BRIEF DESCRIPTION OF THE DRAWINGS
[0024] Other characteristics and advantages of the present
invention will emerge from the description given below, with
reference to the appended drawings which illustrate an exemplary
embodiment thereof without any limitation. In the figures:
[0025] FIG. 1 is a sectional view of a cylindrical multiphase
gravity separation tank equipped with a device for determining the
phase interface level according to the invention;
[0026] FIG. 2 is a perspective view of the tube of the device of
FIG. 1;
[0027] FIG. 3 is a longitudinal sectional view of FIG. 2;
[0028] FIG. 4 is a sectional view along IV-IV of the tube of FIG.
3; and
[0029] FIGS. 5A and 5B illustrate two examples of curves of
pressure differential as a function of the height in a gravity
separation tank obtained by the implementation of the method for
determining the phase interface level according to the
invention.
DETAILED DESCRIPTION OF THE INVENTION
[0030] The invention relates to a device for determining the phase
interface level in a multiphase system tank, in particular in a
multiphase gravity separation tank, for example a subsea multiphase
gravity separation tank, that is to say a device making it possible
to measure inside a tank the levels between the different phases
separated into several superimposed strata of an initially
multiphase mixture (in particular water, gas and oil).

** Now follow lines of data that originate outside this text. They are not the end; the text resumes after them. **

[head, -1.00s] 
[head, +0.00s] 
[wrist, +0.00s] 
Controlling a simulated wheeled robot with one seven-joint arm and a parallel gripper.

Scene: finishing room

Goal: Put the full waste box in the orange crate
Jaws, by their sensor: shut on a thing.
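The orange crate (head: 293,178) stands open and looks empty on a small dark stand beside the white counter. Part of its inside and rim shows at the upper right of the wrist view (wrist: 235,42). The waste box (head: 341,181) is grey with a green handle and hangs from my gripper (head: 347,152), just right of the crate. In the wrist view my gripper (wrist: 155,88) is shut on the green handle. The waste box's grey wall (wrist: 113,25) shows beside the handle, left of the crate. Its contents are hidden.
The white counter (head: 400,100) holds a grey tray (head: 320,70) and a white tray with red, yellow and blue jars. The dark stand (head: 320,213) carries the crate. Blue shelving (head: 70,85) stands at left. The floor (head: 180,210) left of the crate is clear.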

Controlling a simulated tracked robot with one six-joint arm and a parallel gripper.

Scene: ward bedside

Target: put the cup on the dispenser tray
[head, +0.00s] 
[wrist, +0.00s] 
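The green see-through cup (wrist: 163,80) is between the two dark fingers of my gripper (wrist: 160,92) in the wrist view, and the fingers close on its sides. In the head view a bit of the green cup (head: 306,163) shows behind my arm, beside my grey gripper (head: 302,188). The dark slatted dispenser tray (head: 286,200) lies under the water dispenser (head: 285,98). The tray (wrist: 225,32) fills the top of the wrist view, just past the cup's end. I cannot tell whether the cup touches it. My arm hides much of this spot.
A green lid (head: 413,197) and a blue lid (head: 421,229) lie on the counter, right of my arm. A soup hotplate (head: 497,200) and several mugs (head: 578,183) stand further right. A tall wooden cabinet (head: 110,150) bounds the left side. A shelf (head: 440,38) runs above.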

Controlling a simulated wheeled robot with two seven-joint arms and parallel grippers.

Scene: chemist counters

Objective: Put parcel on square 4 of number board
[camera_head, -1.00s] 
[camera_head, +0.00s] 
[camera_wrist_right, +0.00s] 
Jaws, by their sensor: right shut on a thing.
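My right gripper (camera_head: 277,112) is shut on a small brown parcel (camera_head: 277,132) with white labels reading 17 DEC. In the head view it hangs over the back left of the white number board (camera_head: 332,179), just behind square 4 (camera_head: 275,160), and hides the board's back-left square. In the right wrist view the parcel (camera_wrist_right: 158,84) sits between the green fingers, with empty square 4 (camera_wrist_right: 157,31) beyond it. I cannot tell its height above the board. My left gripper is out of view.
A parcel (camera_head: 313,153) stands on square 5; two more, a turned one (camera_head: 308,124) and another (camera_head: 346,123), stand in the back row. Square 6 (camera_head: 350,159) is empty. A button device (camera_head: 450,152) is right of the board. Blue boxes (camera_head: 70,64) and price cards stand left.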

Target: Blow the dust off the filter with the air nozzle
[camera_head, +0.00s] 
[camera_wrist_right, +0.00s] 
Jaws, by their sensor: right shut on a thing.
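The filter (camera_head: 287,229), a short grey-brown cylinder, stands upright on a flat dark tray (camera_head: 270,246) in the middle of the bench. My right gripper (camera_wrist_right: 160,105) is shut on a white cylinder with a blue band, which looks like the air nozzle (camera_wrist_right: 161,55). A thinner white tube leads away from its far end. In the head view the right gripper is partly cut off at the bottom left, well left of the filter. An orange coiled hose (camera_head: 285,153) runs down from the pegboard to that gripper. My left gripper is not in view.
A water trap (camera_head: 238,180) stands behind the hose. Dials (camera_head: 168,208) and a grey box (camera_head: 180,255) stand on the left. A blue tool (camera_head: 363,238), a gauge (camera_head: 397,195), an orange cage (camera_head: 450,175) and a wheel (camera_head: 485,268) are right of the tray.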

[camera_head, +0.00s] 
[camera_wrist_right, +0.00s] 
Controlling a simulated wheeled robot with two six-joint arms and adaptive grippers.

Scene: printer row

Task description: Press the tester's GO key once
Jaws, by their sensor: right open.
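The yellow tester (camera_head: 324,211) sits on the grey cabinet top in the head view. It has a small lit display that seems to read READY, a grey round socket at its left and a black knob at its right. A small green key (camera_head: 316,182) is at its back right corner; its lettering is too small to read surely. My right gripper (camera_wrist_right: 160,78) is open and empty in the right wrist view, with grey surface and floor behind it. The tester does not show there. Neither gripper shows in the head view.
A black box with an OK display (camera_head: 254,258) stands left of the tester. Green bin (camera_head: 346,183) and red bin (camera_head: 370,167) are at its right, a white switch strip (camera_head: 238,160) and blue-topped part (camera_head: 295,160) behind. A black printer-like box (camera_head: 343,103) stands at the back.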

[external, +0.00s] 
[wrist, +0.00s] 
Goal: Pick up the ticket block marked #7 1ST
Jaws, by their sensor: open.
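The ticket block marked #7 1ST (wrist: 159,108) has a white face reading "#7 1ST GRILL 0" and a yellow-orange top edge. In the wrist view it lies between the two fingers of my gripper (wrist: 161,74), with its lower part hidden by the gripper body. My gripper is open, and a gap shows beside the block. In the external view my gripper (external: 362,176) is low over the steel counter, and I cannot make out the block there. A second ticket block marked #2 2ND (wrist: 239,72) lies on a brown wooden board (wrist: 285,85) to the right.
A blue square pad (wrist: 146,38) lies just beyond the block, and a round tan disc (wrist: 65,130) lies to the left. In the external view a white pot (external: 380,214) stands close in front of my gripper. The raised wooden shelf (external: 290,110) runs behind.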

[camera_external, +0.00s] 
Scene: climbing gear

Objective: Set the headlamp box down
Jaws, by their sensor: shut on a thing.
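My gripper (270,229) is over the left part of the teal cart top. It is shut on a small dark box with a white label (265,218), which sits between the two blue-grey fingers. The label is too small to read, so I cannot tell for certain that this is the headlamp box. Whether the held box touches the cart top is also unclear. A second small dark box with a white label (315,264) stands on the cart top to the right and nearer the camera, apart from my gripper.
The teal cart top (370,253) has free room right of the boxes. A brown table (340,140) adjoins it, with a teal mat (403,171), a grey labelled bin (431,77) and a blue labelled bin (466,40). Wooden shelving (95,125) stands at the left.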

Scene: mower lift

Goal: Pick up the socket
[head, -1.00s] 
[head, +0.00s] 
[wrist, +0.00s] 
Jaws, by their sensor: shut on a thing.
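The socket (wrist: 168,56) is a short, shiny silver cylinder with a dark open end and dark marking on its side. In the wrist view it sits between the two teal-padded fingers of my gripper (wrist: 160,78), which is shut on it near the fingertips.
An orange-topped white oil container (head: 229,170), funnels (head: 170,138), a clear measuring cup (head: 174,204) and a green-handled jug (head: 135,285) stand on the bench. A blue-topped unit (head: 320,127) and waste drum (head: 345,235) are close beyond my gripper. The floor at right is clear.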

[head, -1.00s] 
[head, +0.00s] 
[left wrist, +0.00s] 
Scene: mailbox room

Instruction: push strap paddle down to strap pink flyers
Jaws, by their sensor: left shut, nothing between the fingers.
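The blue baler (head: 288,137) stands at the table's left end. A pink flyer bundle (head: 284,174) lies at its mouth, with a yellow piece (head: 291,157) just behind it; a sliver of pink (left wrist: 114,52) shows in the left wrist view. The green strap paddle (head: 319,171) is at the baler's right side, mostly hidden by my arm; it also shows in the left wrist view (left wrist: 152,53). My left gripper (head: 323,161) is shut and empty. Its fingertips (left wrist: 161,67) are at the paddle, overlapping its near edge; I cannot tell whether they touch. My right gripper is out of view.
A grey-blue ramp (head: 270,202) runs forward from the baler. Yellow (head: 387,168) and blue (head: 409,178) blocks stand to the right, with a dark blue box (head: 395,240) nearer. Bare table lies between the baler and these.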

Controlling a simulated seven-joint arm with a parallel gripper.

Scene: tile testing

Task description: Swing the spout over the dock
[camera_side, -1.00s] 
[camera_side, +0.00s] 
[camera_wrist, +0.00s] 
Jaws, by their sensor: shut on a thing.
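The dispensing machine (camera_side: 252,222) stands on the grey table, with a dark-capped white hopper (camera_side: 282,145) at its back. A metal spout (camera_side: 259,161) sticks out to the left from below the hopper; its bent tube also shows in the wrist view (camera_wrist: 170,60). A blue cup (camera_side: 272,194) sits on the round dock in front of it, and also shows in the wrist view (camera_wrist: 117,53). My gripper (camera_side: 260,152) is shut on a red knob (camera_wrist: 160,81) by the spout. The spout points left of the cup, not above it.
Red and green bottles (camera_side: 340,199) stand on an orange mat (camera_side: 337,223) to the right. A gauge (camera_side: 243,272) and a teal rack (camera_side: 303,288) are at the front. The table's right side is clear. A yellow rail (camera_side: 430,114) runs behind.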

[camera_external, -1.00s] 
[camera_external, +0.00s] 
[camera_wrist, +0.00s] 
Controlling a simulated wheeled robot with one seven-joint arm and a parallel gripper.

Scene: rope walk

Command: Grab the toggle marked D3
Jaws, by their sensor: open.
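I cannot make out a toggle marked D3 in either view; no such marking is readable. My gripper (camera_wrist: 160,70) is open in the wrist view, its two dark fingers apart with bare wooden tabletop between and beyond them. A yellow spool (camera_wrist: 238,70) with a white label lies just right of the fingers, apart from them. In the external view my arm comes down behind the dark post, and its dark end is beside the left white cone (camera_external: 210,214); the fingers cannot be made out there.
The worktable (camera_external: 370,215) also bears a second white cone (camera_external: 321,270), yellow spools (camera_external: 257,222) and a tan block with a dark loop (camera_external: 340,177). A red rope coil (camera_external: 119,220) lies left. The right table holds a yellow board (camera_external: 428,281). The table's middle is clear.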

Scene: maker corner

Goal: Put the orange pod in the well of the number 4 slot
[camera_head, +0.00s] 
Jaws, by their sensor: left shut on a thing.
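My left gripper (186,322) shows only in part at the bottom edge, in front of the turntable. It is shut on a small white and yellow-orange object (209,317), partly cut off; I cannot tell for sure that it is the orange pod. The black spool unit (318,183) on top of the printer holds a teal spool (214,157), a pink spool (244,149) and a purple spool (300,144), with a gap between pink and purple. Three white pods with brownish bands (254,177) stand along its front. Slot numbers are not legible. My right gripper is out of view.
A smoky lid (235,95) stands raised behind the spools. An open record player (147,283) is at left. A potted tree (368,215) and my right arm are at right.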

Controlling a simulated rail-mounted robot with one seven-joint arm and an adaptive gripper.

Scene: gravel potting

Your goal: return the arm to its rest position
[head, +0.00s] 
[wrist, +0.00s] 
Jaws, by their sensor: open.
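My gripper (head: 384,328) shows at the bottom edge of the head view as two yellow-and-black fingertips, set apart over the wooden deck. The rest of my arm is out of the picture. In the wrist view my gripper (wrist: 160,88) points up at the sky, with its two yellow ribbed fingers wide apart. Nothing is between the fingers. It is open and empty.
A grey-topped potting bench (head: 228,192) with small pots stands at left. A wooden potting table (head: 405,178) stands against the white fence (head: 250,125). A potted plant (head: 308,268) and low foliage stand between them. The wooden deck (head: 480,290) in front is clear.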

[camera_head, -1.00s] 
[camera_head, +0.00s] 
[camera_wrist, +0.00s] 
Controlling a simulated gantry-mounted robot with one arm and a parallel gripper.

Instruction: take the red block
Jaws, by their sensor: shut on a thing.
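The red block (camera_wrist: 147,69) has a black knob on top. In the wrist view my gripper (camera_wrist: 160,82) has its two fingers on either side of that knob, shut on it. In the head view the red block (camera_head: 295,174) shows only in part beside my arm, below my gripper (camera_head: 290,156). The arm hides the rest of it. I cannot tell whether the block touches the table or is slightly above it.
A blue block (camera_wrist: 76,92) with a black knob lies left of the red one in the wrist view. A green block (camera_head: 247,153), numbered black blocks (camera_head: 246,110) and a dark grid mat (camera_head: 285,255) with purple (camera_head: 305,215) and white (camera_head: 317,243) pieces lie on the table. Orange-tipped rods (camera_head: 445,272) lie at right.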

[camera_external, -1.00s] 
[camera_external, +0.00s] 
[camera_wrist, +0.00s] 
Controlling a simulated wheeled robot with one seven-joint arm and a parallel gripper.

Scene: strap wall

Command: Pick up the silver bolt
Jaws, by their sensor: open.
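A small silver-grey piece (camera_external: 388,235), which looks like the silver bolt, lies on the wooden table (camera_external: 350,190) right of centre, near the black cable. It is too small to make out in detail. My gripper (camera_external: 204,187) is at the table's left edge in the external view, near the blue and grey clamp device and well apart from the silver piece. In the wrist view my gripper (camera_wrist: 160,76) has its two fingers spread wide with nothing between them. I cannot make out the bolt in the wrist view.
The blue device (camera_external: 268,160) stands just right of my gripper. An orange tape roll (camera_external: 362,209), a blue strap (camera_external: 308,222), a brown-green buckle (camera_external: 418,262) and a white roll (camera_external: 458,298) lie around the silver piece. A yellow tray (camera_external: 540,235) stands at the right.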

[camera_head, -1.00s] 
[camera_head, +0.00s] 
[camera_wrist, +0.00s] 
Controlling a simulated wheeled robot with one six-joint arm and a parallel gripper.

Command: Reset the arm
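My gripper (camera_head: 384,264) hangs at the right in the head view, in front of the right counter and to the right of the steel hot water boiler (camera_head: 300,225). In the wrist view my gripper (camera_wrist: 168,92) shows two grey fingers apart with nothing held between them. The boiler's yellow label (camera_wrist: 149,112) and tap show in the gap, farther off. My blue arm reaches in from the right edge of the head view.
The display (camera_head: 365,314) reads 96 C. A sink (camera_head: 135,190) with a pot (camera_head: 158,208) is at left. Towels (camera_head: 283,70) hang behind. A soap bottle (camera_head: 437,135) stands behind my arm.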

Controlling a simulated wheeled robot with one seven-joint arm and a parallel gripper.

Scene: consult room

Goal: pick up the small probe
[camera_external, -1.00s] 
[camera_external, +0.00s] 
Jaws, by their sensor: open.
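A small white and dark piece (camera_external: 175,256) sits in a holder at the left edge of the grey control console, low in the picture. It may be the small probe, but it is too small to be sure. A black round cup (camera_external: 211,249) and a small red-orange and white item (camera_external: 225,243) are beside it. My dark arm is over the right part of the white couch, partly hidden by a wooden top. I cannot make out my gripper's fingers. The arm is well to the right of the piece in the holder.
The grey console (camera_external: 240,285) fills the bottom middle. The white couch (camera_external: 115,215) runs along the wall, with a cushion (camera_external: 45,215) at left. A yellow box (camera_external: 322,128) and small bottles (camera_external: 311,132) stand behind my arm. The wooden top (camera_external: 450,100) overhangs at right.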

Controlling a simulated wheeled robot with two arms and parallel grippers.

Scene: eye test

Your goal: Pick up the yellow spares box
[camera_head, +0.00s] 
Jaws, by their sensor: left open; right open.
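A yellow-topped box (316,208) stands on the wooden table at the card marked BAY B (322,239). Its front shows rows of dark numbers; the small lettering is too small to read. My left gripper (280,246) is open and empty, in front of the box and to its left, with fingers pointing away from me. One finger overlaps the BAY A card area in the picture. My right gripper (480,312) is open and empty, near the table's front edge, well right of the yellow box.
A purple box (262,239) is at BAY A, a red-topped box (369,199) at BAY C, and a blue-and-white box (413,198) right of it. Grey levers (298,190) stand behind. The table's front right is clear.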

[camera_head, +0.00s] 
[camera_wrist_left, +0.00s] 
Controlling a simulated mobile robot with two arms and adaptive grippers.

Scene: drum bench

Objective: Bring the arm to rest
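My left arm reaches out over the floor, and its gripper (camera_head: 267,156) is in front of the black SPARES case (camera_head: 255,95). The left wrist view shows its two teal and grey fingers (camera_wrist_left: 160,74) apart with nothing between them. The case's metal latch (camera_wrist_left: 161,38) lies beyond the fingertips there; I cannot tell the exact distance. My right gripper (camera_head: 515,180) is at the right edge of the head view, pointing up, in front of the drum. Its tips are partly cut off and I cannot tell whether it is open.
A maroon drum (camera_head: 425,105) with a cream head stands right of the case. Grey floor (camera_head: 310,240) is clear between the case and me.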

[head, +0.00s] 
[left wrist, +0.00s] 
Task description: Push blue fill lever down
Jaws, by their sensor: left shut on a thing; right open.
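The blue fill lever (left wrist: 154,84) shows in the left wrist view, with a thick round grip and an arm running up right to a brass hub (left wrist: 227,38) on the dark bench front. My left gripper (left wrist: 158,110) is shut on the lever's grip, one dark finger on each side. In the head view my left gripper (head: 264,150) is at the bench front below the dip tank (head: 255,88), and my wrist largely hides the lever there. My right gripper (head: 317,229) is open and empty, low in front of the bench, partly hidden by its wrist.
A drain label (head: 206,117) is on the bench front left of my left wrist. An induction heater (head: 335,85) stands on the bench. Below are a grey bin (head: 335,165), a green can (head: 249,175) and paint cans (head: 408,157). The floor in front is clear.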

[0031] By "multiphase system" is meant here a mixture of at least
two fluids having different phases, namely in particular a mixture
of fluids in different phases (i.e. liquid phase, aqueous phase and
gas phase), or a mixture of at least two liquids that are
immiscible with each other.
[0032] Typically, a subsea multiphase gravity separator comprises
in particular several cylindrical-shaped ducts which are aligned
horizontally and parallel to each other. These ducts form tanks in
which the multiphase mixture (for example a mixture extracted from
a hydrocarbon production well) is injected at one of the ends. The
ducts are long enough to allow the different phases of the mixture
to be separated by gravity inside the ducts. At the end opposite to
their injection, the ducts are connected to one or several pump(s)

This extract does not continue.